PROBLEM DETAILS - Begin with the line that contains "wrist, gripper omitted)" and end with the line that contains "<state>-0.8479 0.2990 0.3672": copy that span of lines exactly, and nothing outside it.

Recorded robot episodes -
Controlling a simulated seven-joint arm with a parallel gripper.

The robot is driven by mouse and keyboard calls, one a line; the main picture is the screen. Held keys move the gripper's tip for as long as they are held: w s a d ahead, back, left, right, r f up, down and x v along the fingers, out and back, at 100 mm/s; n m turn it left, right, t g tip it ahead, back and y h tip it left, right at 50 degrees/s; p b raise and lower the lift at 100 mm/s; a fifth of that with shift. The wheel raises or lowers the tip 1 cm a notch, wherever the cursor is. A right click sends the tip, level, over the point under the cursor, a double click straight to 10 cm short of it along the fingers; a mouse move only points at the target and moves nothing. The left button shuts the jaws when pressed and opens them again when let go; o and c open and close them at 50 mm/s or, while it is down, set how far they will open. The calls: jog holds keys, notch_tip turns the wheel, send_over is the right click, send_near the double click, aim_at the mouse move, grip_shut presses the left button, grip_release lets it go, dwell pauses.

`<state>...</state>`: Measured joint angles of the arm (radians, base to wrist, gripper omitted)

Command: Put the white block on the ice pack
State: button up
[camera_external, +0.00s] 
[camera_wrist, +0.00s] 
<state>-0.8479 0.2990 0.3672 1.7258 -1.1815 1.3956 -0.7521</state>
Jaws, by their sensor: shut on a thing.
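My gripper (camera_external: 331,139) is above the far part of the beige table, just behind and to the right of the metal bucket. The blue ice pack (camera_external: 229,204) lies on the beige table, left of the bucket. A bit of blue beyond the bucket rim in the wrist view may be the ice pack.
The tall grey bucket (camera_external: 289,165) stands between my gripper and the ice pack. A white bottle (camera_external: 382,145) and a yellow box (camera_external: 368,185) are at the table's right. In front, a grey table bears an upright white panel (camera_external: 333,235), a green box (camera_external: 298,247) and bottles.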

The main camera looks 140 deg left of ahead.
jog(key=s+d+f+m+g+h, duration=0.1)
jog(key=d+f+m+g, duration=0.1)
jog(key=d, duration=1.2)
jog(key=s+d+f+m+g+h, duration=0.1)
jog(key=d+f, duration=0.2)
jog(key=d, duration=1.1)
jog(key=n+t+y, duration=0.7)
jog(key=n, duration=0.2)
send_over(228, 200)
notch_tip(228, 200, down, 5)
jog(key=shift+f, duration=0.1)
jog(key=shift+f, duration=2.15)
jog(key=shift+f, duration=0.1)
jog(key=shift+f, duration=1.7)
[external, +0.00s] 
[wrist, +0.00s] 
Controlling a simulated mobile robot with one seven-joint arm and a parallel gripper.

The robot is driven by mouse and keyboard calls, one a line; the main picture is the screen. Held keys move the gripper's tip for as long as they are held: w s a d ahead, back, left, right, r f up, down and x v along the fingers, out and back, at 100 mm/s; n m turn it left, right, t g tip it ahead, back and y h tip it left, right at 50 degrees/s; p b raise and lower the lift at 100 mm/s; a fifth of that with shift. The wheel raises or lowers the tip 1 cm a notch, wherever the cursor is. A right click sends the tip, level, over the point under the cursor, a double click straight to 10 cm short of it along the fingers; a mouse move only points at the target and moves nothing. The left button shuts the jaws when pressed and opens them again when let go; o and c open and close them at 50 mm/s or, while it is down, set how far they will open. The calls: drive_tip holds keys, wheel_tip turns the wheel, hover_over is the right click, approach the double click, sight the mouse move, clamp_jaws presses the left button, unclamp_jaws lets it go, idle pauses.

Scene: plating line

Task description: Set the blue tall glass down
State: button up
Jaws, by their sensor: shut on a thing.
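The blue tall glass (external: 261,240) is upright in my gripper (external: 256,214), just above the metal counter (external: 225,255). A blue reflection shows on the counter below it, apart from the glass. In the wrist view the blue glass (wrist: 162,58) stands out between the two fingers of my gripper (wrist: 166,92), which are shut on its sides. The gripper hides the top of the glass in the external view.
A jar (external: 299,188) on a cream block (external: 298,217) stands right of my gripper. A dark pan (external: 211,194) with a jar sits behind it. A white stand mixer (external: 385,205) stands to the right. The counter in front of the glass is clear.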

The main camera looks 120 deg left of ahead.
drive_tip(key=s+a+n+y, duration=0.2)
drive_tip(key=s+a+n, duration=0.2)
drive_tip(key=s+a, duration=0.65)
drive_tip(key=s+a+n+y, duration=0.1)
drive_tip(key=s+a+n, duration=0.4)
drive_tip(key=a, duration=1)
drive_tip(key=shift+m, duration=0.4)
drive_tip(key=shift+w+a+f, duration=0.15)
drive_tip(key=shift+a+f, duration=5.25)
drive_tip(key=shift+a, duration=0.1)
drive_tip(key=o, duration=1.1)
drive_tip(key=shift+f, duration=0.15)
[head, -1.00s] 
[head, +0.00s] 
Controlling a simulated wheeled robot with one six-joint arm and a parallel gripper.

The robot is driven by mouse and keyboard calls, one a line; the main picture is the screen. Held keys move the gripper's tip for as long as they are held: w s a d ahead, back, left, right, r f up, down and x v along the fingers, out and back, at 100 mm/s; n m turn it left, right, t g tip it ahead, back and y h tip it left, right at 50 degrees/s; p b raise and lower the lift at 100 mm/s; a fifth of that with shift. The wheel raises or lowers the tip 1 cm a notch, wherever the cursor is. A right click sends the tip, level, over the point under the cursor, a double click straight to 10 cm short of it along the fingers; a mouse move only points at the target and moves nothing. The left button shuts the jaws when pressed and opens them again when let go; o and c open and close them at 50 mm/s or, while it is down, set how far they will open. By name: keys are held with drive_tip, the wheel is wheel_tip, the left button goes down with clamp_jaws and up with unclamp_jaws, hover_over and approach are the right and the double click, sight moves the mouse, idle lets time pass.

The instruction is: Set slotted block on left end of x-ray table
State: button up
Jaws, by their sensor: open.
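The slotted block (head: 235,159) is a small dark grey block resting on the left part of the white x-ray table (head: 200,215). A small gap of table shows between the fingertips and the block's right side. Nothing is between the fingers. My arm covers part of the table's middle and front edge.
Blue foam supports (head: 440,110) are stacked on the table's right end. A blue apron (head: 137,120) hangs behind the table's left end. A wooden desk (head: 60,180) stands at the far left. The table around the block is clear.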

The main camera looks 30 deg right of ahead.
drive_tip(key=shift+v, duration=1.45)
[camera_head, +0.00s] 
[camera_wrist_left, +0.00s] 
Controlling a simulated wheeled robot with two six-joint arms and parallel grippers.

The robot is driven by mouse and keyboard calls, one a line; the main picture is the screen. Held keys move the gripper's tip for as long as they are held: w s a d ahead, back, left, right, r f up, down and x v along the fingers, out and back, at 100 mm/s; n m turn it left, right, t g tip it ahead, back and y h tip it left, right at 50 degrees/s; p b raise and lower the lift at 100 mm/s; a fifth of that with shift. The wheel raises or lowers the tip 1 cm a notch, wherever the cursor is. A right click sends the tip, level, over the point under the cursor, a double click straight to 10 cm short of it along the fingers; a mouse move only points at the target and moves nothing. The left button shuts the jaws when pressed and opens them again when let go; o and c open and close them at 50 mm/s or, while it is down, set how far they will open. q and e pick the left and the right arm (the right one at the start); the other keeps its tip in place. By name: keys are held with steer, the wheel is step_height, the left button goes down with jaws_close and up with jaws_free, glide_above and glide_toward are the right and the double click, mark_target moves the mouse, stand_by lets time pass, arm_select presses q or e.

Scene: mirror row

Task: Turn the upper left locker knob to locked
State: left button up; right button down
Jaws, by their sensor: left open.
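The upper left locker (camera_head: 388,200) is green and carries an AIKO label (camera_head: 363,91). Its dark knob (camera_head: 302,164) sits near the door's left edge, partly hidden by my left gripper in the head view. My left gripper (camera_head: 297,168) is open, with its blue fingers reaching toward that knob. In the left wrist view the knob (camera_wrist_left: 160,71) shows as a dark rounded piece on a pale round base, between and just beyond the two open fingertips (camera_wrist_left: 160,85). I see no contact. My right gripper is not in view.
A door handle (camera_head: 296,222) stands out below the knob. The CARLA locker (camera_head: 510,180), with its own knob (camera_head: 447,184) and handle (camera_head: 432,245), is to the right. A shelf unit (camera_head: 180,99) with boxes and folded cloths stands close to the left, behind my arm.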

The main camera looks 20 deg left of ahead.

RIGHT ANSWER -
`<state>...</state>`: Measured joint angles of the arm (radians, base to wrist, gripper omitted)

Command: Put the white block on the ice pack
State: button up
[camera_external, +0.00s] 
[camera_wrist, +0.00s] 
<state>-0.8479 0.2990 0.3672 1.7258 -1.1815 1.3956 -0.7521</state>

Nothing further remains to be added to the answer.